* **WHAT IS NEEDED**
Every line holding the word "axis" counts once. Give the total, nothing more.

+++ PROVIDED MATERIAL +++

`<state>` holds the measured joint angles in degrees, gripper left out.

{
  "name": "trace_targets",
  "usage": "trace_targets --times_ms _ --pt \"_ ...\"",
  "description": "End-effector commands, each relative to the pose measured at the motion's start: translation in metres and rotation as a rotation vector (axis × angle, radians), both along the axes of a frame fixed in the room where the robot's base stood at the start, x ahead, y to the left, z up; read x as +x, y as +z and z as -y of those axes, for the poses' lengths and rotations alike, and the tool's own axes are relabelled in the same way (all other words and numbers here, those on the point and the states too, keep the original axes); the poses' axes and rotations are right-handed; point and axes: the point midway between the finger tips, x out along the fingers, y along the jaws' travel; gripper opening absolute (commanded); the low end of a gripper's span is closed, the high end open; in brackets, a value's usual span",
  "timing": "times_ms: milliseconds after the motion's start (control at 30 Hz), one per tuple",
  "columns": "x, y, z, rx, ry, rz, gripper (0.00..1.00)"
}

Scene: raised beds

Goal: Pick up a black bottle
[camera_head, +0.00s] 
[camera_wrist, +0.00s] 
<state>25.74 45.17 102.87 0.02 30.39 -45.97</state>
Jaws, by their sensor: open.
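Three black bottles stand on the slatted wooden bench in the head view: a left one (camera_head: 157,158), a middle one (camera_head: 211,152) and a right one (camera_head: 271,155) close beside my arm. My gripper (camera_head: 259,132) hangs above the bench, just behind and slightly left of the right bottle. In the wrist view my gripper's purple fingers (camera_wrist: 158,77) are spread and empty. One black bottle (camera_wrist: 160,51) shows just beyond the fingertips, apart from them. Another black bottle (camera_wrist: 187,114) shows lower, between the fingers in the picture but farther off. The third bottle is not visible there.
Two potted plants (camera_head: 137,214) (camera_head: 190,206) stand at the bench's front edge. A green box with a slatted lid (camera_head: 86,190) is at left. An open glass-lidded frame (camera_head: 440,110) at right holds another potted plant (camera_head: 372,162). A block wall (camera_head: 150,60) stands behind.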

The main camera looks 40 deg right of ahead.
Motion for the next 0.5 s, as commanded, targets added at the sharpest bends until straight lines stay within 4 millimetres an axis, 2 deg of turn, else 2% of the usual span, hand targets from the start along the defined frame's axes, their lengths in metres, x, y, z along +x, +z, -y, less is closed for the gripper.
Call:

+++

* **RESPONSE**
2